Please retype the data in full and exactly; the pictures are not part of the copy.

### COLLECTED MATERIAL
────────────────
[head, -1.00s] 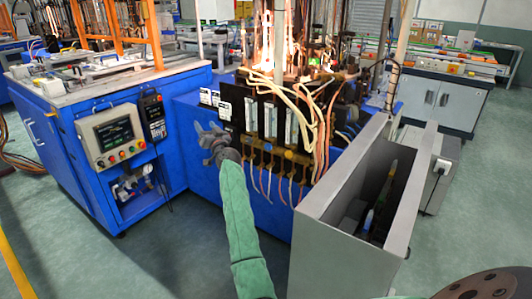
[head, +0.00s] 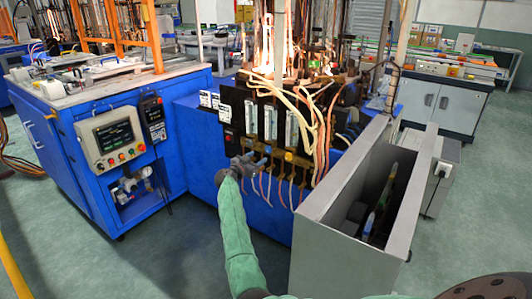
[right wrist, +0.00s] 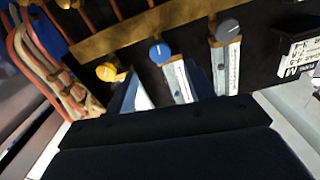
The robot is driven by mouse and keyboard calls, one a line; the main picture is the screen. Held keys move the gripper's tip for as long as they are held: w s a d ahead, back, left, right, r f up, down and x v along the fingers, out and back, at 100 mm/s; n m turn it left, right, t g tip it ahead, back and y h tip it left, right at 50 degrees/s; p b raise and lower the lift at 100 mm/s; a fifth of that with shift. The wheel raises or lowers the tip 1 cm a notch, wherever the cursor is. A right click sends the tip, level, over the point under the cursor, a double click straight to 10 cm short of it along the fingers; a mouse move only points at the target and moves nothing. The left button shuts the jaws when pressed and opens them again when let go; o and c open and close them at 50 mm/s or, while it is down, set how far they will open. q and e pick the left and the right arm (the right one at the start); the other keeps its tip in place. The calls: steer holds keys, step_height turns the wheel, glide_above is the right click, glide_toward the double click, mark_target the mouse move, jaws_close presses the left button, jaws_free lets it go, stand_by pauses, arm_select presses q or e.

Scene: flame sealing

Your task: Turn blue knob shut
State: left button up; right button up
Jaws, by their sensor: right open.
────────────────
### ANSWER FOR THE TASK
[head, -1.00s] 
[head, +0.00s] 
[right wrist, +0.00s] 
The robot is driven by mouse and keyboard calls, one a line; the main picture is the screen. Held keys move the gripper's tip for as long as they are held: w s a d ahead, back, left, right, r f up, down and x v along the fingers, out and back, at 100 mm/s; n m turn it left, right, t g tip it ahead, back and y h tip it left, right at 50 degrees/s; p b raise and lower the lift at 100 mm/s; a fifth of that with shift. The wheel raises or lowers the tip 1 cm a notch, wherever the cursor is. A right click sends the tip, level, over the point under the cursor, a double click straight to 10 cm short of it along the fingers; a mouse move only points at the target and moves nothing. The left button shuts the jaws when pressed and opens them again when let go; o and c open and close them at 50 mm/s or, while it is down, set how far they will open. q and e pick the left and the right arm (the right one at the start); the other keeps its tip in place. The calls: steer holds keys, step_height turns the wheel, glide_above is the right click, glide_toward the double click, mark_target the mouse move, jaws_close presses the left button, jaws_free lets it go, stand_by pauses, arm_select presses q or e.

Scene: flame sealing

Your task: Turn blue knob shut
State: left button up; right button up
Jaws, by their sensor: right open.

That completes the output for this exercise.